L’Iran est un pays de 78 millions d’âmes et la moyenne d’âge de sa population est de 30 ans. Il possède 9% des réserves mondiales de pétrole et 16% des réserves mondiales de gaz. Ses ventes d’hydrocarbure génèrent près de 50 milliards annuellement et constituent deux tiers des exportations. Ces ventes seraient bien plus substantielles si l’Iran n’était pas soumis à des sanctions. Ce pays a un système éducatif de qualité, mais il est gouverné par une théocratie.
L’interventionnisme iranien
Le régime des mullahs a englouti des milliards dans un nombre démesuré de centrales nucléaires et a dû se résoudre à en réduire le nombre et la capacité. Il a englouti des dizaines de milliards pour déstabiliser des pays et y installer des régimes qui lui sont redevables, notamment en Irak, en Syrie, au Liban et au Yémen.

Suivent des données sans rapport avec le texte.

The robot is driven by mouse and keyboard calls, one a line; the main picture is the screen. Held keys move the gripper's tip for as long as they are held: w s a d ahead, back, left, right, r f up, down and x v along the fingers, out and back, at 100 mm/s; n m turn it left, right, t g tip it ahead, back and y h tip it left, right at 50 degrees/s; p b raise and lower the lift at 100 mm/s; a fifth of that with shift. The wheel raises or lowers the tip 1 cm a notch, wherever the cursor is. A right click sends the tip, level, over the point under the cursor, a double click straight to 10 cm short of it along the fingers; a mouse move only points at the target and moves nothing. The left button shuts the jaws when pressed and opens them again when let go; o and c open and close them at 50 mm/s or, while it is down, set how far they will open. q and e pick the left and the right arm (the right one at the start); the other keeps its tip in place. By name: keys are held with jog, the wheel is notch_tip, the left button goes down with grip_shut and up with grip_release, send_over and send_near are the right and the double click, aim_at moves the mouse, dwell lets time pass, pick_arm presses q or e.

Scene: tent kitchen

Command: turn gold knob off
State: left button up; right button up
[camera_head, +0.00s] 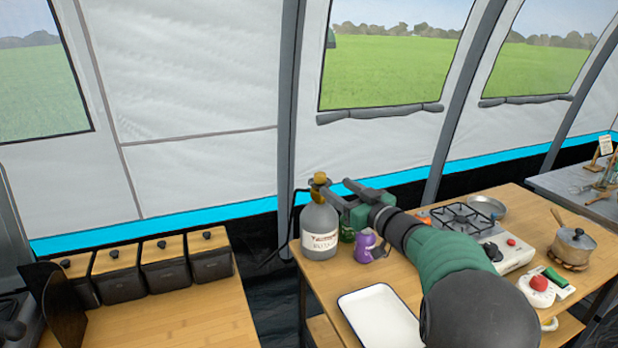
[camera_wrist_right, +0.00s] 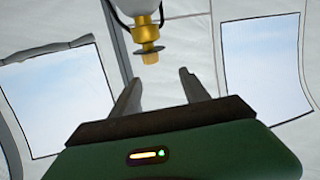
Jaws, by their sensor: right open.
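The gold knob (camera_head: 320,178) sits on top of a grey gas bottle (camera_head: 319,228) at the left end of the right table. In the right wrist view the gold knob (camera_wrist_right: 150,57) shows beyond the fingertips, between their lines. My right gripper (camera_head: 338,192) is beside the bottle's neck, just right of the knob. It is open and empty, its two fingers (camera_wrist_right: 157,88) apart, and it looks clear of the knob in the right wrist view. A dark hose runs from the bottle's top down its left side. My left gripper is not in view.
A purple cup (camera_head: 367,246) and a green can (camera_head: 347,232) stand right of the bottle. A white tray (camera_head: 378,318) lies in front. A gas stove (camera_head: 500,243), pan (camera_head: 487,208) and pot (camera_head: 574,245) are further right. Black canisters (camera_head: 163,265) line the left counter (camera_head: 180,318).

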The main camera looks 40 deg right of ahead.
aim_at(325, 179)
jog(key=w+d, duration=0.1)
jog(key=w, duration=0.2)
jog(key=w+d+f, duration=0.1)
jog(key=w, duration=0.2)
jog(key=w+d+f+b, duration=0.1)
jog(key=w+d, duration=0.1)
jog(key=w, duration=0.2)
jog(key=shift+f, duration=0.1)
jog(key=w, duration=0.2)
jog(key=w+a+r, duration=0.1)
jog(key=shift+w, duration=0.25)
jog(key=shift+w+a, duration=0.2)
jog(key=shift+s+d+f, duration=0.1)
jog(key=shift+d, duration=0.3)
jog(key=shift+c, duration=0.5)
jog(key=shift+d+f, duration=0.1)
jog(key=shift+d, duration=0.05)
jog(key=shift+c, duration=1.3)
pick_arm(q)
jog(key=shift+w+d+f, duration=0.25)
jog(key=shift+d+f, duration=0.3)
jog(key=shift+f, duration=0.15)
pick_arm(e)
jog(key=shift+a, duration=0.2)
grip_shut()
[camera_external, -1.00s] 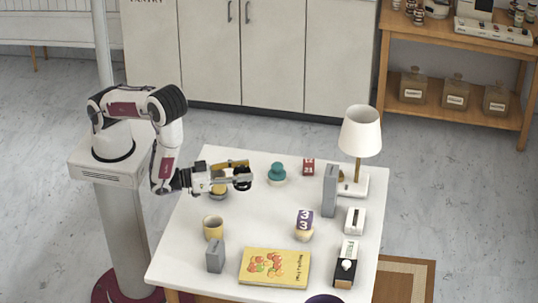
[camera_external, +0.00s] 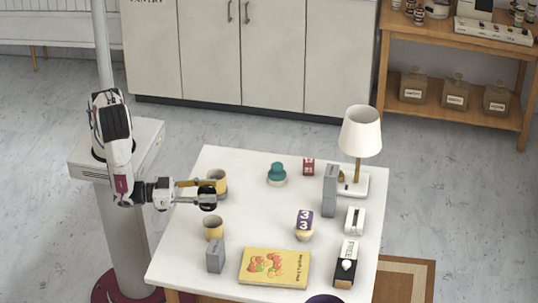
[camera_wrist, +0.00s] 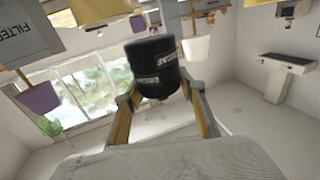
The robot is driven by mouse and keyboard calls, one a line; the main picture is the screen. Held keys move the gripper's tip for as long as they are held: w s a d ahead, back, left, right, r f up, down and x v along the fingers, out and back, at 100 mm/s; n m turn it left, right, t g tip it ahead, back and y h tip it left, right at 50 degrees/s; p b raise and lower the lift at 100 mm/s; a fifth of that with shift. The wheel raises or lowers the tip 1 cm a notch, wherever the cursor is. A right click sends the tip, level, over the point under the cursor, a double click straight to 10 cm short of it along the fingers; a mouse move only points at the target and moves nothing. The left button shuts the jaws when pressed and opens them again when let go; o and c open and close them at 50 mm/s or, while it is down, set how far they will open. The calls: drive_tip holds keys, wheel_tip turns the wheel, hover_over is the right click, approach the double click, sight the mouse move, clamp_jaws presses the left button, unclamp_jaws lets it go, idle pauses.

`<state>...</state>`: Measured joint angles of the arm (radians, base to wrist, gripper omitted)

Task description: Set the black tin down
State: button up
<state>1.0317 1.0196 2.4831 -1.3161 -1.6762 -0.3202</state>
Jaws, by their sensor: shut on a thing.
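The black tin (camera_wrist: 154,68) is a small dark cylinder with pale lettering. In the wrist view it sits between the two finger pads of my gripper (camera_wrist: 160,108), which is shut on it. In the external view my gripper (camera_external: 205,191) is over the left part of the white table (camera_external: 260,215), with the black tin (camera_external: 208,200) at its fingertips. The tin appears held above the table top.
A grey box (camera_external: 215,257) and a yellow book (camera_external: 274,267) lie toward the table's front. The table's middle is clear.

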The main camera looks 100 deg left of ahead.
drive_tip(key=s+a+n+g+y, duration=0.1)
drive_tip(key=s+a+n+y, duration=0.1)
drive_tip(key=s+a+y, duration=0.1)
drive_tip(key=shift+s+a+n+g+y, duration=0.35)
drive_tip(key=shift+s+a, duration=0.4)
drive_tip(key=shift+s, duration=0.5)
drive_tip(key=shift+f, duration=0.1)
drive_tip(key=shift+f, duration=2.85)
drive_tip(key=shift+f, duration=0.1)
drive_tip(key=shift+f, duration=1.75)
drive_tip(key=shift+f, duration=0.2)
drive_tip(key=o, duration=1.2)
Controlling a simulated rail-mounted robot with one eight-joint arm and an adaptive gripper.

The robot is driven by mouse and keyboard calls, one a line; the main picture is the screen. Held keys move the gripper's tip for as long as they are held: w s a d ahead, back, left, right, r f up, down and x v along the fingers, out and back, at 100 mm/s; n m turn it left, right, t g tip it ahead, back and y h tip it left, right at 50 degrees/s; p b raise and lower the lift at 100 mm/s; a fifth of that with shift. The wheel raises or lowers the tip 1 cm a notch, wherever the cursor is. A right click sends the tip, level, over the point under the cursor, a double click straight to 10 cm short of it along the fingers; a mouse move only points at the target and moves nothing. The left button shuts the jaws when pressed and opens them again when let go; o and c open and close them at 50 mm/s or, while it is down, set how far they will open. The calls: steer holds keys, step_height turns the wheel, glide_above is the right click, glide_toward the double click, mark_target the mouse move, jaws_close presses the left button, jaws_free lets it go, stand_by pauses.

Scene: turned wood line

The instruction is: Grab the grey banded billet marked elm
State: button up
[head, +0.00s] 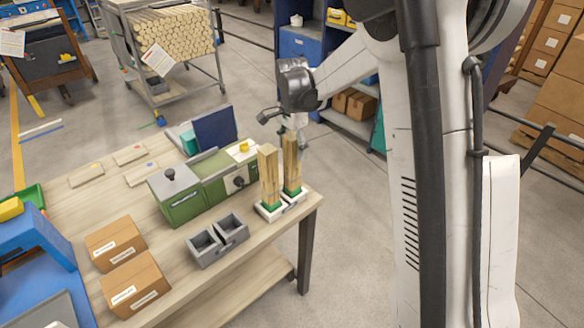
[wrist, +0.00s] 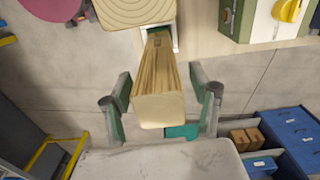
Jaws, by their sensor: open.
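Two pale wooden billets stand upright in white holders with green at their feet, at the right end of the table: a left billet (head: 268,178) and a right billet (head: 292,165). I cannot make out a grey band or an elm mark on either. My gripper (head: 291,128) is at the top of the right billet, partly hidden by it and by the arm. In the wrist view my gripper (wrist: 160,80) is open, with one billet (wrist: 160,108) between its fingers and gaps on both sides. Another billet's ringed end (wrist: 140,8) shows at the top edge.
A green machine (head: 185,194) and grey open bins (head: 218,241) stand left of the billets. Two cardboard boxes (head: 136,283) sit at the table's front left. Behind are a cart of stacked wood (head: 175,33) and a blue shelf (head: 300,43).

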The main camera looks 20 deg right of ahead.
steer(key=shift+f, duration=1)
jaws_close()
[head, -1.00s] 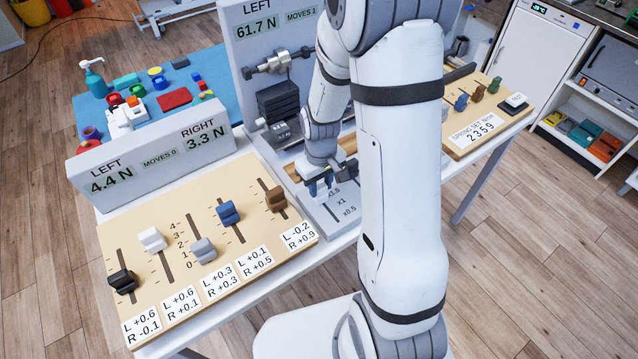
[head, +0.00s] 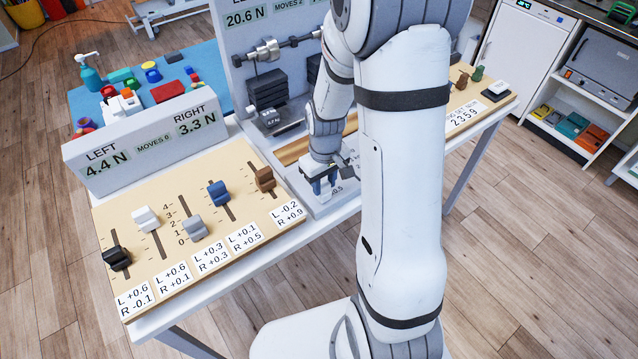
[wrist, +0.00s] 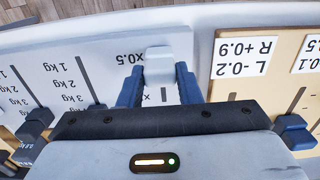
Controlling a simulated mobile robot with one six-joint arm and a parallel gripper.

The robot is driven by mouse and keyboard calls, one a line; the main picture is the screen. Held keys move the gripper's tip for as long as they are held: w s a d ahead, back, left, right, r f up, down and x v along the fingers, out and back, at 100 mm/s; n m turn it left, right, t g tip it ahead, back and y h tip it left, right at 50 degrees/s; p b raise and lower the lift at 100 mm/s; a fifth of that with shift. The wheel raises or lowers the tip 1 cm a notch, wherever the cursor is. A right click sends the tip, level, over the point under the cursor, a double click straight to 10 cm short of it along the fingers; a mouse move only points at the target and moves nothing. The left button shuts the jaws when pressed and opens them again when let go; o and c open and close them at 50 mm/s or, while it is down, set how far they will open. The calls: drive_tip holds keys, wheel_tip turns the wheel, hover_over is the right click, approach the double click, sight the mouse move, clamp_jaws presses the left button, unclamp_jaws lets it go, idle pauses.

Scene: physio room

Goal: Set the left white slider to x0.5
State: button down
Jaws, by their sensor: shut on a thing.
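In the wrist view the left white slider (wrist: 159,64) sits between the blue fingers of my gripper (wrist: 158,78), which is shut on it. The slider is level with the printed x0.5 mark (wrist: 128,58), at that end of its slot. In the head view my gripper (head: 320,184) is down at the front of the grey panel (head: 342,203), and the arm hides part of that panel. The tall display (head: 243,50) behind reads 20.6 N, MOVES 2.
Left of my gripper is a wooden board (head: 140,280) with several coloured sliders. A grey display (head: 140,140) behind it reads left 4.4 N, right 3.3 N. In the wrist view, dark kg sliders (wrist: 38,122) and a blue slider (wrist: 294,132) flank my gripper.

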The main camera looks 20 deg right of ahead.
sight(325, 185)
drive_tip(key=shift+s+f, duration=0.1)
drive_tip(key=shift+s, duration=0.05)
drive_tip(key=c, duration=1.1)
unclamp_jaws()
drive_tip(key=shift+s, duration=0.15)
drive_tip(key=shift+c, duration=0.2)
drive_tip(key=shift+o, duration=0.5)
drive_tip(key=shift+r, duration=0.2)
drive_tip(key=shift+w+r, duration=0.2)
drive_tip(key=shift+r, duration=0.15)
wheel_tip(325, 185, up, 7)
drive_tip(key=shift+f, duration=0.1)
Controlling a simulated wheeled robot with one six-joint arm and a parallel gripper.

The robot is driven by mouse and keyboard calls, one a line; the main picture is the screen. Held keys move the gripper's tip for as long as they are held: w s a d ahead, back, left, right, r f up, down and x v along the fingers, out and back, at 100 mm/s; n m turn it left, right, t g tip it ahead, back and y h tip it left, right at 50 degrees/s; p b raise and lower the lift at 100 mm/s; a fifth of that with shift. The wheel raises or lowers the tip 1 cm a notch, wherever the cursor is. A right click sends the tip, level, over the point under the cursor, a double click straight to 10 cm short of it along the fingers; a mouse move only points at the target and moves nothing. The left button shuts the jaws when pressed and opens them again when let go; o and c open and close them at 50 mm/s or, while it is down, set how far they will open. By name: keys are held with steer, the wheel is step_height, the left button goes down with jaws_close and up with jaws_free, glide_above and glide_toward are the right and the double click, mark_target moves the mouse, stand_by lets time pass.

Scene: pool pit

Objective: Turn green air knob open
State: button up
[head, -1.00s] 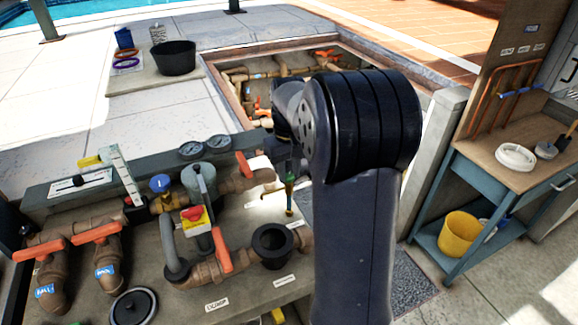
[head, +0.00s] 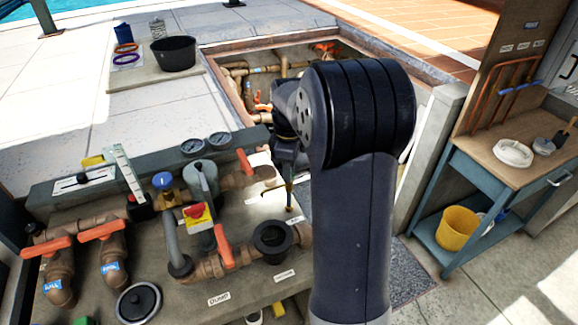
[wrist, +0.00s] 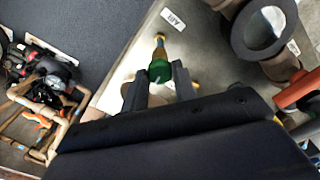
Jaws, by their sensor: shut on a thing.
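The green air knob (wrist: 159,70) sits on a thin brass stem beside a white "AIR" label (wrist: 173,19) in the wrist view. My gripper (wrist: 160,80) is shut on the knob, with one dark finger on each side of it. In the head view the brass stem (head: 289,196) rises from the bench, and my gripper (head: 287,160) is above it. The knob itself is mostly hidden there behind my gripper.
A black open-topped cup fitting (head: 273,240) stands close by the stem. Orange-handled valves (head: 102,229), a red button on a yellow box (head: 197,215) and gauges (head: 206,143) crowd the bench. A blue worktable (head: 500,165) stands at right.

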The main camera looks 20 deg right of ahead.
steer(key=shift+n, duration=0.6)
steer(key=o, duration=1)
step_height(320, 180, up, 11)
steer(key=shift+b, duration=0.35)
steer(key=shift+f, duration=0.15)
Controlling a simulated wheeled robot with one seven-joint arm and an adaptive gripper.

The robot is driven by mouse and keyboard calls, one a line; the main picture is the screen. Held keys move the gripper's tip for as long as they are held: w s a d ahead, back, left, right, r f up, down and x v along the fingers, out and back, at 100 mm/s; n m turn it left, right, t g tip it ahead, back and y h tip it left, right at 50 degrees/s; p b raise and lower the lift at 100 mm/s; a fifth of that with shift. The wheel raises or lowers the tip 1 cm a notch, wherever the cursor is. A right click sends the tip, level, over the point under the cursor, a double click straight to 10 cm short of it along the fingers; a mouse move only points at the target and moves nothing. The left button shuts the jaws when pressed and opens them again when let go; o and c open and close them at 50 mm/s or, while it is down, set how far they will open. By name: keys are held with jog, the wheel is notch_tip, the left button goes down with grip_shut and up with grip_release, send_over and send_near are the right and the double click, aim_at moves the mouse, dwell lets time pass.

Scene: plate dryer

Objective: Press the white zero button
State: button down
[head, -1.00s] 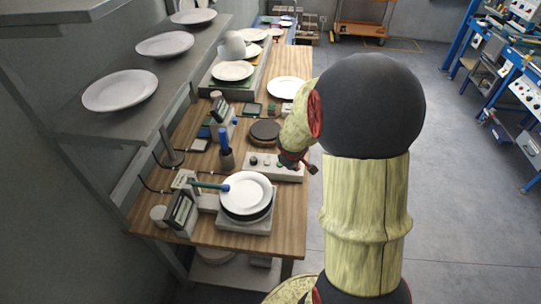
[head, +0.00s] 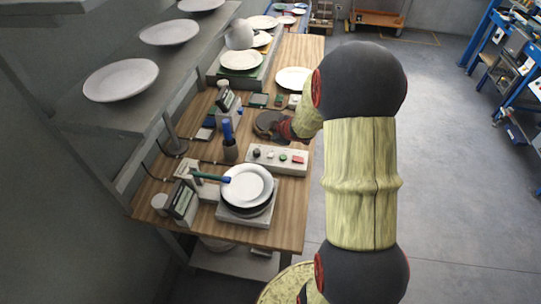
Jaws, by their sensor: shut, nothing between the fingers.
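A white control box (head: 250,163) lies on the wooden table with a row of controls on top. They are a dark knob (head: 257,152), a small pale button (head: 270,155), a green button (head: 283,157) and a red one (head: 298,160). Any lettering is too small to read, so I cannot tell which control is marked zero. My gripper (head: 275,131) is shut and empty. It is beyond the box in the picture, over or beside a dark round disc (head: 264,120) that it partly hides. I cannot tell its height above the table.
Nearer stands a scale with stacked plates (head: 246,185) and a teal-handled tool (head: 211,177). A display unit (head: 183,202) is to its left. A dark cup with a blue-topped item (head: 229,147) stands left of the box. A shelf with plates (head: 121,80) overhangs the left side.

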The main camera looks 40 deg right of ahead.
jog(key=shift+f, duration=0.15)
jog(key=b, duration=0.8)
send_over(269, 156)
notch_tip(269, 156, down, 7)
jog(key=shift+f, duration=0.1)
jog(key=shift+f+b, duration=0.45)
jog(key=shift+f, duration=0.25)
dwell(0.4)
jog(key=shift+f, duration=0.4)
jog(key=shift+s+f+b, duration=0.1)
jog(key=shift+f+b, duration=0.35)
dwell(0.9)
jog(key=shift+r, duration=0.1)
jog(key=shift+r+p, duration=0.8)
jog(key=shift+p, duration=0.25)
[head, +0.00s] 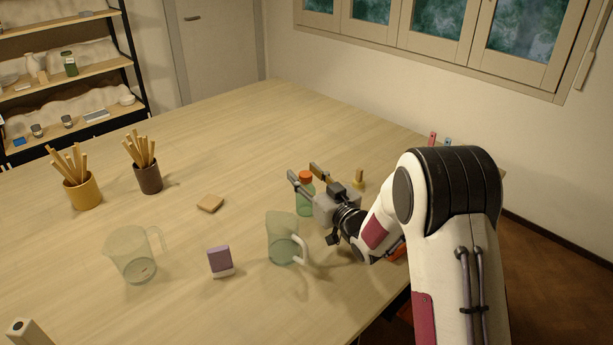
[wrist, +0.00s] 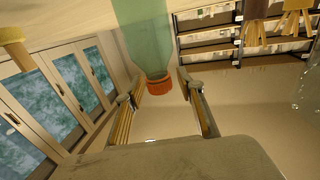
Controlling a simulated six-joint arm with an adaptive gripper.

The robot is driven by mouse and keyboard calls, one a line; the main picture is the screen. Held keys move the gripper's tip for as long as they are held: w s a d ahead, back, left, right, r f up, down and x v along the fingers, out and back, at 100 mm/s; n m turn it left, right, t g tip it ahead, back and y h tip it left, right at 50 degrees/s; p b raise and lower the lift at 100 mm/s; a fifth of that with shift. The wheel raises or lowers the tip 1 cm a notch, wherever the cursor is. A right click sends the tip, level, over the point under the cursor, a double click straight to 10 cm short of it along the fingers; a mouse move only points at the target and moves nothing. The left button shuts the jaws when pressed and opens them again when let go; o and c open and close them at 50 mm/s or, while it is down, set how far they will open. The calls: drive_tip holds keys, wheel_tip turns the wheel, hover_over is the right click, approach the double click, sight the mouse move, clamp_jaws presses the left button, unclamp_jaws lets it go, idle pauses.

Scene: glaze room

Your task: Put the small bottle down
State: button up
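The small bottle (head: 305,201) is pale green and see-through with an orange cap. It is upright and looks to stand on the wooden table (head: 230,130), though its base is partly hard to see. My gripper (head: 301,170) is level with the bottle's top, its fingers spread and pointing to the far left. In the wrist view, which is upside down, the bottle (wrist: 146,35) shows cap-down near the fingertips of my gripper (wrist: 161,82). Gaps show between the fingers and the cap, so nothing is gripped.
A clear green jug (head: 281,240) stands just in front of the bottle. Two pots of sticks, one yellow (head: 83,195) and one brown (head: 148,178), stand beyond. The far table is clear.

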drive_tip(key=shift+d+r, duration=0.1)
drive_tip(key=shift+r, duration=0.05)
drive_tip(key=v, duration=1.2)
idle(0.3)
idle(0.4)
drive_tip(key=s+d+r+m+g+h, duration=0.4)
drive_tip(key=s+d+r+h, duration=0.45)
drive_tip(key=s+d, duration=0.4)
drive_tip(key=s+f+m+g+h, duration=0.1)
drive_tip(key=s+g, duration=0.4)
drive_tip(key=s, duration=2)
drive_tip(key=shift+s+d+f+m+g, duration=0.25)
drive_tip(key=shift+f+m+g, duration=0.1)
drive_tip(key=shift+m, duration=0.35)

Le corps des Gardiens de la révolution iranienne a carte blanche pour financer des mercenaires et initier des opérations militaires au Proche-Orient et en Afrique (en raison de leur intervention en Afrique, le Maroc a rompu ses relations diplomatiques avec l’Iran). 80 000 miliciens recrutés en Afghanistan et au Pakistan reçoivent mensuellement 500$ ce qui constitue un pécule appréciable dans ces pays. La majorité des 100 000 miliciens chiites en Irak sont également financés par l’Iran. Plus de 120 000 missiles ont été livrés au Hezbollah qui est affidé à l’Iran. Le leader du Hezbollah, Hassan Nasrallah, a annoncé que les missiles tirés en direction d’Israël ne sont qu’une petite partie de la réponse qui sera menée en temps et lieu contre Israël. L’ayatollah Ahmad Khatami, membre de l’Assemblée des Experts en Iran (assemblée qui élit et révoque le Guide suprême) a déclaré que grâce aux missiles en développement, l’Iran pourra réduire en poussière Tel-Aviv et Haïfa.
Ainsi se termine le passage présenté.